Although I like Criminal Minds, this blog entry is less thrilling: it's about profiling applications like Dolphin.

When I faced a performance issue in Dolphin, I usually used valgrind in combination with callgrind to find the bottleneck (valgrind --tool=callgrind dolphin -nofork). The output can be visualized by KCacheGrind in a nice way:


One big benefit of Valgrind is that it gives 100 % coverage of user-space code. But as usual there are rarely benefits without drawbacks: As valgrind is a kind of virtual machine, that uses just-in-time compiling, the application runs around 5 times slower. This can get a problem if timers are involved in the application.
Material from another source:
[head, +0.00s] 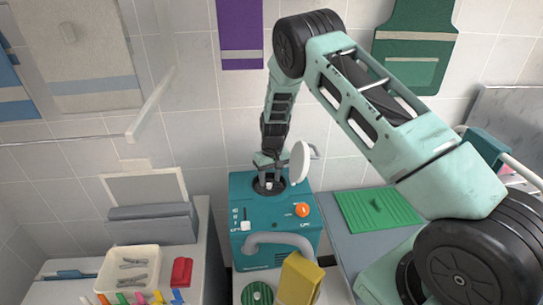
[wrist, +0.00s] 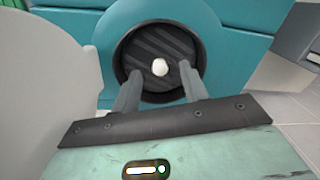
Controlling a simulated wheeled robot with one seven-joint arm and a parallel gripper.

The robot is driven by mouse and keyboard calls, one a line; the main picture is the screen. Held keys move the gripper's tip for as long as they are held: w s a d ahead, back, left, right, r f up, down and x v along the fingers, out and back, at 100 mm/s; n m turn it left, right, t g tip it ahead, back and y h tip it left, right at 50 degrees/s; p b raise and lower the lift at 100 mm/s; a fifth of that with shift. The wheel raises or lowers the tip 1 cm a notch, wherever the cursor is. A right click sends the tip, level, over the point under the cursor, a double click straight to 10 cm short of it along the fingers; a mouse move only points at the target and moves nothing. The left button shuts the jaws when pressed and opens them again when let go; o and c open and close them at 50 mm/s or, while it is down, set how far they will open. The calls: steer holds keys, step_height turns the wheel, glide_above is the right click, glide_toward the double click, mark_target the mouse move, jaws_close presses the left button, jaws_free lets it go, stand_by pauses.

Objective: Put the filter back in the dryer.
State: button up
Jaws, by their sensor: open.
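The dryer is a teal box (head: 290,236) in the middle of the head view, with a round opening in its top. In the wrist view, a dark ribbed disc with a pale knob, which looks like the filter (wrist: 180,48), lies inside the opening's dark rim (wrist: 117,58). I cannot tell whether it is fully seated. My gripper (head: 267,181) points down over the opening. Its two fingers (wrist: 161,76) are open and apart, one on each side of the knob, with no visible contact. The round white lid (head: 299,161) stands open beside my gripper.
An orange knob (head: 302,210) and a grey curved handle (head: 280,240) are on the dryer. A yellow block (head: 299,279) and a green slotted disc (head: 257,294) lie in front. A cream bin (head: 108,285) is at left, a green mat (head: 376,210) at right.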

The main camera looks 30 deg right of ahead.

Also performance issues in combination with threads are tricky to identify, because valgrind does not give a non-obtrusive performance overview of the overall system.

So I started to get familiar with OProfile during the last week. OProfile is a non-obtrusive system-wide profiler, which means that the application runs (nearly) at the same speed as without profiler. OProfile gives an overview about the workload of all processes in the system. This is very useful for Dolphin, as the overall performance of Dolphin depends also on e. g. Nepomuk and asynchronous operations to e. g. get file previews. It is possible to convert the OProfile output to a readable KCachegrind file by 'opreport -gdf | op2calltree'.

Dependent on the usecase, both tools are really helpful. The next thing on my TODO-list is to get more familiar to locate I/O bound bottlenecks: When reading the number of sub directories for 20000 directories, the bottleneck is definitely not on the CPU side (in this case neither Valgrind nor OProfile can detect the bottleneck). All in all I hope that I find the time during the KDE SC 4.5 cycle to improve the Dolphin performance in some areas with the help of these tools.

4 comments:

Anonymous said...

You may want to take a look at perf http://kernelnewbies.org/Linux_2_6_31#head-6004ec219c203c60037057dbebaf0a04fe22f19c (there has been many changes in the last kernel releases aswell)

It's once of the most actively developed parts of the kernel, it is being used instead of oprofile for many things, and once UPROBES gets in the kernel you will have userspace probes (like dtrace/systemtap)

Anonymous said...

For I/O "profiling" iotop may be some start (it's not profiling per se, but at least it allows one to easily see what process is responsible for current I/O activities).

maninalift said...

woohoo improving dolphin performance. I was just thinking this morning about the fact that Dolphin takes several seconds to load files of a few thousand files and a noticeable time to load even small folders and wishing I could do something to help fix it. have fun and good luck.

Anonymous said...

I've written a file synchronizer called csync. To make it fast I profiled it using strace in the end.

I wanted to see which operation are done, which are not necessary and can be called once. The other thing was to look at the order of syscalls and how you can change them to be faster. The result was pretty good.